Déterminants de l’accumulation du carbone organique
La prédiction des réponses du cycle du carbone aux perturbations qui affectent les écosystèmes est un enjeu majeur pour de nombreuses problématiques environnementales et de développement durable. Elle passe par la compréhension des processus de stockage et de déstockage du carbone organique dans les divers compartiments de son cycle, aussi bien en milieu terrestre qu’en milieu aquatique.
En milieu terrestre
Dans les écosystèmes terrestres les stocks de carbone de la végétation et du sol sont trois fois plus élevés que celui de l’atmosphère : leurs dynamiques à court (quelques années) et à moyen termes (quelques dizaines, centaines ou milliers d’années) se traduisent par des rétroactions positives ou négatives sur la composition chimique de l’atmosphère et, par conséquent, sur le climat (Davidson & Janssens 2006).
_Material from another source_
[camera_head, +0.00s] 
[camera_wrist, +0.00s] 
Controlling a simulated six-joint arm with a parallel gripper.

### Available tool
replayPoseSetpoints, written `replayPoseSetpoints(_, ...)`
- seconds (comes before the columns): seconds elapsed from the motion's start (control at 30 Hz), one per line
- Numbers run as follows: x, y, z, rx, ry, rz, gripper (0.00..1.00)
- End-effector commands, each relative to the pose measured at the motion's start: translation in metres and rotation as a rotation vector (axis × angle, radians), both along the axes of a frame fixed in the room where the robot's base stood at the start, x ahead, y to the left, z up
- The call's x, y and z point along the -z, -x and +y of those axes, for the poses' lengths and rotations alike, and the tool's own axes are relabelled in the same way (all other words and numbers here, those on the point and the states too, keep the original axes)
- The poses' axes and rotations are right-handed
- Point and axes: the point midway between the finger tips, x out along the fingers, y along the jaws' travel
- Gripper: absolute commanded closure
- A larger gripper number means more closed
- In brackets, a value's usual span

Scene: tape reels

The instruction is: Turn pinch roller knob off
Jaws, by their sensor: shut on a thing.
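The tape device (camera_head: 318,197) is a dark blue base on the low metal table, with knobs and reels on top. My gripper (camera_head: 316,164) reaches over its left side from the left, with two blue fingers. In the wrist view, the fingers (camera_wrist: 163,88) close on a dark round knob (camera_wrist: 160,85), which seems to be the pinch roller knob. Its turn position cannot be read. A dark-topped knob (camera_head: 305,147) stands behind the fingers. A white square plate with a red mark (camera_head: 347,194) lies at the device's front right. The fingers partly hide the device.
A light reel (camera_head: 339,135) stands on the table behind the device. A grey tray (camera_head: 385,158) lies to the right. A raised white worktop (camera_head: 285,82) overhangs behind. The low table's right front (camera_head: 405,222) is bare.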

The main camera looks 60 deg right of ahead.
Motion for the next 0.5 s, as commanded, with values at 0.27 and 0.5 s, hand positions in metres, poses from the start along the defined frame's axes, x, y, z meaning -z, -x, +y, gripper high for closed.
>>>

Plus spécifiquement, les sols jouent un rôle majeur puisqu’ils représentent le plus important réservoir de C organique sur Terre avec 615 Gt C stockées dans la couche supérieure à 0,2 m et 2344 Gt C pour des profondeurs allant jusqu’à 3 m, ce qui est plus que dans la biomasse et l’atmosphère cumulées (Jobbágy & Jackson 2000). Par conséquent, étant donnée l’ampleur de ce compartiment, même une légère modification de sa taille peut avoir un impact important sur le climat (Minasny et al. 2017). Les flux entrants dans le sol (puits de C) proviennent principalement de la production primaire alors que les flux sortants (source de C) sont dus à l’érosion, au lessivage et à la respiration hétérotrophe des décomposeurs. Ces flux sont modulés par différents facteurs tels que la température (Bardgett et al., 2008), les perturbations naturelles et anthropiques (Magnani et al. 2007), l’utilisation des terres (Smith et al. 2008) ou la disponibilité de l’azote (Beedlow et al. 2004), la diversité végétale, l’herbivorie, etc.. qui ont tous des impacts directs sur l’activité microbienne, mais également indirects via les changements de productivité et de diversité végétale (Bardgett et al., 2008). La respiration du sol, comme tous processus vivant, est en fait insérée dans un réseau complexe d’interactions à toutes les échelles (Wardle et al. 2004; Högberg Read 2006; De Deyn et al. 2008).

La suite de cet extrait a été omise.